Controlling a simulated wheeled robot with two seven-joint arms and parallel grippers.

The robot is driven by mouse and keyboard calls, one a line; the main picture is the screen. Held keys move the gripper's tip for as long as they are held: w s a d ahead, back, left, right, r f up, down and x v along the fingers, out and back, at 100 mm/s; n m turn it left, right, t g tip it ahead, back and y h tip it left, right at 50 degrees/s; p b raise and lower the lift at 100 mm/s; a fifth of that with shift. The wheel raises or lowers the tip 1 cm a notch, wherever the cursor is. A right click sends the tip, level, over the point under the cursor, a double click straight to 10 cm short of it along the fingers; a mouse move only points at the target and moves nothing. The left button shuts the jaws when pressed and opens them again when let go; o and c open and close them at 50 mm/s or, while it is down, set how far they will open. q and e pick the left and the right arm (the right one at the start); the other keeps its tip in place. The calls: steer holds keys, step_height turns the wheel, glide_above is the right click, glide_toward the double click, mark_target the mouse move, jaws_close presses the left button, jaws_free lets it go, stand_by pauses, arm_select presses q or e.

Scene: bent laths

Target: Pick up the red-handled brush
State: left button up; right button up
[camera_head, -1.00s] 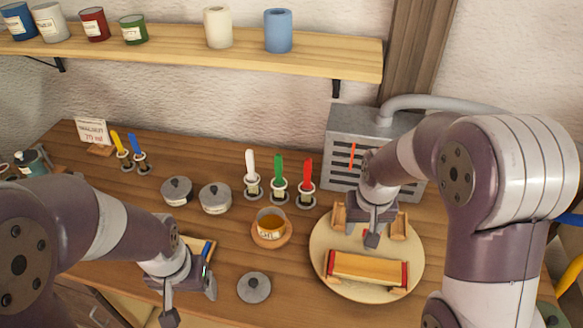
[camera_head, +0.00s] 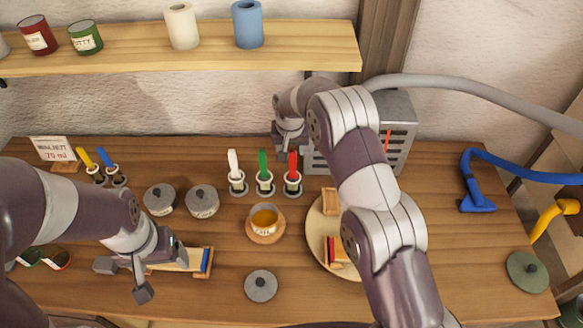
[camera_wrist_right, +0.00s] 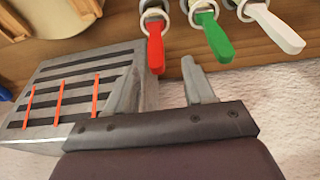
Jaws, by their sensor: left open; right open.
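The red-handled brush (camera_head: 293,168) stands handle up in a white ring holder, rightmost of a row of three. It also shows in the right wrist view (camera_wrist_right: 155,48). My right gripper (camera_head: 290,150) is behind the row, near the red handle; in its wrist view the open fingers (camera_wrist_right: 163,68) are apart, with the handle's end just ahead between the fingertip lines, not gripped. My left gripper (camera_head: 124,279) is open and empty at the lower left, by a wooden form with a blue end (camera_head: 206,262).
A green-handled brush (camera_head: 264,166) and a white-handled brush (camera_head: 234,165) stand close beside the red one. A grey slatted box (camera_head: 398,135) is right of my right gripper. A cup of amber liquid (camera_head: 264,219) stands in front. A round board (camera_head: 316,240) lies partly behind my right arm.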

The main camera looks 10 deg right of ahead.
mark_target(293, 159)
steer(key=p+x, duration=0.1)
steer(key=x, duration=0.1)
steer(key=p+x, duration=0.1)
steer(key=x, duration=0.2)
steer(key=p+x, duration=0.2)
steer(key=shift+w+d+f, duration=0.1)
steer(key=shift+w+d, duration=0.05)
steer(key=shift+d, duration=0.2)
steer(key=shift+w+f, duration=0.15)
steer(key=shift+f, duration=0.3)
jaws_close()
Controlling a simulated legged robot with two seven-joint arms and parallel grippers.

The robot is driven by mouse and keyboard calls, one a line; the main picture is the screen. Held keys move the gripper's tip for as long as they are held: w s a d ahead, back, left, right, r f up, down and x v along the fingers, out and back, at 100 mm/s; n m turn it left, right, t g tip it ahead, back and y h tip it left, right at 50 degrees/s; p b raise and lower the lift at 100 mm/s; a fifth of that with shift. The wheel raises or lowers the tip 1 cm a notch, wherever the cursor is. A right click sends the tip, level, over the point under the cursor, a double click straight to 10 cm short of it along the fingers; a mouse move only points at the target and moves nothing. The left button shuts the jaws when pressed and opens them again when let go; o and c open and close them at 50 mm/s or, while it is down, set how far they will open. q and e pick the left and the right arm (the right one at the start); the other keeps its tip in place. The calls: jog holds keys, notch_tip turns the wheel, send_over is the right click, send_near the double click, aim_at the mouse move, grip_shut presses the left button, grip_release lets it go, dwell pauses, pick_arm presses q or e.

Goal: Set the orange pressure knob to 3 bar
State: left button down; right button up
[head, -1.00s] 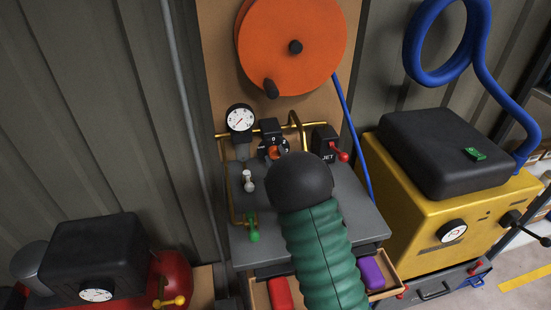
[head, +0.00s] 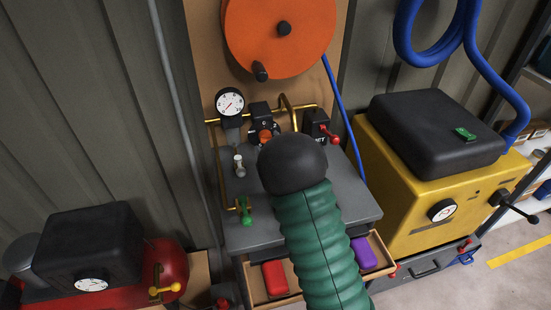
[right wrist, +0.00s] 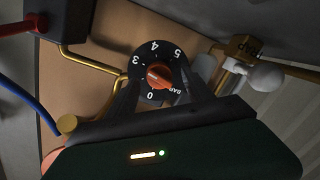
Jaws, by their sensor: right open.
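The orange pressure knob (right wrist: 160,76) sits in the middle of a black dial (right wrist: 147,56) marked 0, 3, 4, 5 and BAR. A pale mark on the knob lies on its left side, toward the gap between 0 and 3; its exact reading is unclear. My right gripper (right wrist: 162,84) is open, its dark fingers on either side of the dial; I cannot tell if they touch the knob. In the head view the knob (head: 264,135) shows small beyond my green-sleeved right arm, which hides the gripper. My left gripper is out of view.
A round gauge (head: 230,102) stands left of the knob. A red-handled JET valve (head: 318,125), a white-knobbed lever (head: 239,165) and a green-handled valve (head: 245,210) are nearby. Below, an open drawer (head: 255,284) holds red and purple blocks. A yellow machine (head: 400,205) stands right.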

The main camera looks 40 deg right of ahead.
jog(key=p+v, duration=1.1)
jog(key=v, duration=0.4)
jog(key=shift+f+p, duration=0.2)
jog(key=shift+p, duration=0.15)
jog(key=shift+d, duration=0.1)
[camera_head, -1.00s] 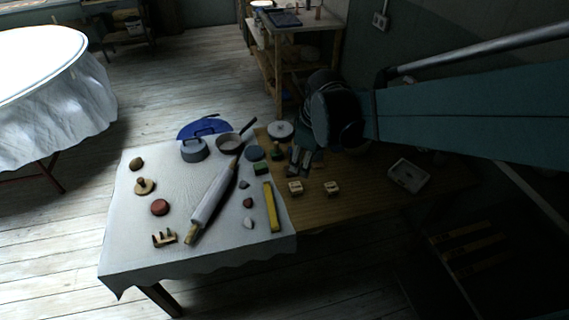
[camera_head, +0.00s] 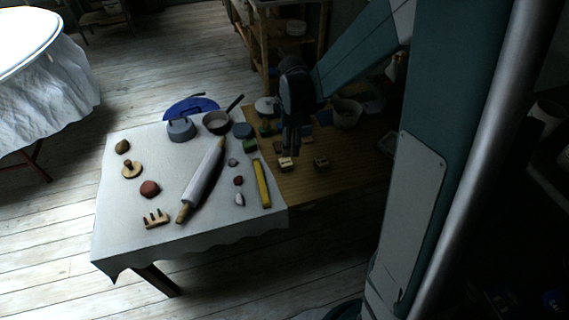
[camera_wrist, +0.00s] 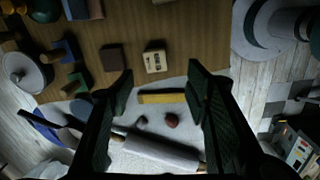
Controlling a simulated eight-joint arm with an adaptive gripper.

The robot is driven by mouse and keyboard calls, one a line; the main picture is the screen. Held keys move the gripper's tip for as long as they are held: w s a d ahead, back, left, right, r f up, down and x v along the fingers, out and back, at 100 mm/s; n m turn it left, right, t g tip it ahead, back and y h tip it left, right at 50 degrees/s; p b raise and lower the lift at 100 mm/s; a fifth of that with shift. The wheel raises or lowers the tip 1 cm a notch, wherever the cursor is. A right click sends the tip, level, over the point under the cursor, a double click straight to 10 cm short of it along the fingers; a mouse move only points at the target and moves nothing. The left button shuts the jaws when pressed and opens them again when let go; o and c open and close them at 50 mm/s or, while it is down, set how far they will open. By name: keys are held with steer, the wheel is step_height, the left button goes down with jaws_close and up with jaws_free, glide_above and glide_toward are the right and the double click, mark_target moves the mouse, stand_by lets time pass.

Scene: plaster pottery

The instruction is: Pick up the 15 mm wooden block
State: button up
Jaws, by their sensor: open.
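Two pale wooden blocks with dark marks rest on the brown wooden board. The left one (camera_head: 286,164) lies just below my gripper in the picture, and the right one (camera_head: 321,162) is a little apart from it. In the wrist view, one pale block (camera_wrist: 155,61) shows ahead of the fingertips, slightly left of centre, and the other is cut by the top edge. I cannot read which is 15 mm. My gripper (camera_wrist: 159,82) is open and empty, its fingers apart above the board's edge. In the head view my gripper (camera_head: 291,149) points down over the board.
A dark brown block (camera_wrist: 112,57) sits left of the pale block in the wrist view. A yellow bar (camera_head: 262,184) and a rolling pin (camera_head: 203,178) lie on the white cloth.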

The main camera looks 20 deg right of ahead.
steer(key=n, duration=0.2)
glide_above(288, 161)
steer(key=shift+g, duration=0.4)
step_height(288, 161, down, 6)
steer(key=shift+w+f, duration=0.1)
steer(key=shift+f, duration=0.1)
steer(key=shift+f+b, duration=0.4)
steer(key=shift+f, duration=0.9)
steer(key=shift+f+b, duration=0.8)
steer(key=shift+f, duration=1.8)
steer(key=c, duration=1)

★ ★ ★

■ Problem requirements:
What is needed is an exact reproduction of the data, pictures excluded.

■ Exercise result:
Controlling a simulated wheeled robot with two seven-joint arms and parallel grippers.

The robot is driven by mouse and keyboard calls, one a line; the main picture is the screen. Held keys move the gripper's tip for as long as they are held: w s a d ahead, back, left, right, r f up, down and x v along the fingers, out and back, at 100 mm/s; n m turn it left, right, t g tip it ahead, back and y h tip it left, right at 50 degrees/s; p b raise and lower the lift at 100 mm/s; a fifth of that with shift. The wheel raises or lowers the tip 1 cm a notch, wherever the cursor is. A right click sends the tip, level, over the point under the cursor, a double click straight to 10 cm short of it along the fingers; a mouse move only points at the target and moves nothing. The left button shuts the jaws when pressed and opens them again when let go; o and c open and close them at 50 mm/s or, while it is down, set how far they will open. q and e pick the left and the right arm (the right one at the start); the other keeps its tip in place. The calls: steer holds keys, step_height turns the wheel, glide_above is the right click, glide_toward the double click, mark_target the mouse move, jaws_close presses the left button, jaws_free lets it go, stand_by pauses, arm_select presses q or e.

Scene: bent laths

Target: Pick up the red-handled brush
State: left button up; right button up
[camera_head, -1.00s] 
[camera_head, +0.00s] 
[camera_wrist_right, +0.00s] 
Jaws, by their sensor: left open; right open.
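The red-handled brush (camera_head: 293,168) stands handle up in a white ring holder, rightmost of a row of three. It also shows in the right wrist view (camera_wrist_right: 155,48). My right gripper (camera_head: 290,150) is behind the row, near the red handle; in its wrist view the open fingers (camera_wrist_right: 163,68) are apart, with the handle's end just ahead between the fingertip lines, not gripped. My left gripper (camera_head: 124,279) is open and empty at the lower left, by a wooden form with a blue end (camera_head: 206,262).
A green-handled brush (camera_head: 264,166) and a white-handled brush (camera_head: 234,165) stand close beside the red one. A grey slatted box (camera_head: 398,135) is right of my right gripper. A cup of amber liquid (camera_head: 264,219) stands in front. A round board (camera_head: 316,240) lies partly behind my right arm.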

The main camera looks 10 deg right of ahead.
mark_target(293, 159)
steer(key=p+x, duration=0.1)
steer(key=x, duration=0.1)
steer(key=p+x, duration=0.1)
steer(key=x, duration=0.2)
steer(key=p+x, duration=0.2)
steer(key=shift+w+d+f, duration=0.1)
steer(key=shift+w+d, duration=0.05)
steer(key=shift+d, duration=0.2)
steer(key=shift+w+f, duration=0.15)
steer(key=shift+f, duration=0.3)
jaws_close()
Controlling a simulated legged robot with two seven-joint arms and parallel grippers.

The robot is driven by mouse and keyboard calls, one a line; the main picture is the screen. Held keys move the gripper's tip for as long as they are held: w s a d ahead, back, left, right, r f up, down and x v along the fingers, out and back, at 100 mm/s; n m turn it left, right, t g tip it ahead, back and y h tip it left, right at 50 degrees/s; p b raise and lower the lift at 100 mm/s; a fifth of that with shift. The wheel raises or lowers the tip 1 cm a notch, wherever the cursor is. A right click sends the tip, level, over the point under the cursor, a double click straight to 10 cm short of it along the fingers; a mouse move only points at the target and moves nothing. The left button shuts the jaws when pressed and opens them again when let go; o and c open and close them at 50 mm/s or, while it is down, set how far they will open. q and e pick the left and the right arm (the right one at the start); the other keeps its tip in place. The calls: jog holds keys, notch_tip turns the wheel, send_over is the right click, send_near the double click, aim_at the mouse move, grip_shut presses the left button, grip_release lets it go, dwell pauses, pick_arm presses q or e.

Goal: Set the orange pressure knob to 3 bar
State: left button down; right button up
[head, -1.00s] 
[head, +0.00s] 
[right wrist, +0.00s] 
Jaws, by their sensor: right open.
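The orange pressure knob (right wrist: 160,76) sits in the middle of a black dial (right wrist: 147,56) marked 0, 3, 4, 5 and BAR. A pale mark on the knob lies on its left side, toward the gap between 0 and 3; its exact reading is unclear. My right gripper (right wrist: 162,84) is open, its dark fingers on either side of the dial; I cannot tell if they touch the knob. In the head view the knob (head: 264,135) shows small beyond my green-sleeved right arm, which hides the gripper. My left gripper is out of view.
A round gauge (head: 230,102) stands left of the knob. A red-handled JET valve (head: 318,125), a white-knobbed lever (head: 239,165) and a green-handled valve (head: 245,210) are nearby. Below, an open drawer (head: 255,284) holds red and purple blocks. A yellow machine (head: 400,205) stands right.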

The main camera looks 40 deg right of ahead.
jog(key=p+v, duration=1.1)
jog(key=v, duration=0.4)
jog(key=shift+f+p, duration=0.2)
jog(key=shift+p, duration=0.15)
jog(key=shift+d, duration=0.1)
[camera_head, -1.00s] 
[camera_head, +0.00s] 
[camera_wrist, +0.00s] 
Controlling a simulated eight-joint arm with an adaptive gripper.

The robot is driven by mouse and keyboard calls, one a line; the main picture is the screen. Held keys move the gripper's tip for as long as they are held: w s a d ahead, back, left, right, r f up, down and x v along the fingers, out and back, at 100 mm/s; n m turn it left, right, t g tip it ahead, back and y h tip it left, right at 50 degrees/s; p b raise and lower the lift at 100 mm/s; a fifth of that with shift. The wheel raises or lowers the tip 1 cm a notch, wherever the cursor is. A right click sends the tip, level, over the point under the cursor, a double click straight to 10 cm short of it along the fingers; a mouse move only points at the target and moves nothing. The left button shuts the jaws when pressed and opens them again when let go; o and c open and close them at 50 mm/s or, while it is down, set how far they will open. By name: keys are held with steer, the wheel is step_height, the left button goes down with jaws_close and up with jaws_free, glide_above and glide_toward are the right and the double click, mark_target moves the mouse, stand_by lets time pass.

Scene: plaster pottery

The instruction is: Pick up the 15 mm wooden block
State: button up
Jaws, by their sensor: open.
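Two pale wooden blocks with dark marks rest on the brown wooden board. The left one (camera_head: 286,164) lies just below my gripper in the picture, and the right one (camera_head: 321,162) is a little apart from it. In the wrist view, one pale block (camera_wrist: 155,61) shows ahead of the fingertips, slightly left of centre, and the other is cut by the top edge. I cannot read which is 15 mm. My gripper (camera_wrist: 159,82) is open and empty, its fingers apart above the board's edge. In the head view my gripper (camera_head: 291,149) points down over the board.
A dark brown block (camera_wrist: 112,57) sits left of the pale block in the wrist view. A yellow bar (camera_head: 262,184) and a rolling pin (camera_head: 203,178) lie on the white cloth.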

The main camera looks 20 deg right of ahead.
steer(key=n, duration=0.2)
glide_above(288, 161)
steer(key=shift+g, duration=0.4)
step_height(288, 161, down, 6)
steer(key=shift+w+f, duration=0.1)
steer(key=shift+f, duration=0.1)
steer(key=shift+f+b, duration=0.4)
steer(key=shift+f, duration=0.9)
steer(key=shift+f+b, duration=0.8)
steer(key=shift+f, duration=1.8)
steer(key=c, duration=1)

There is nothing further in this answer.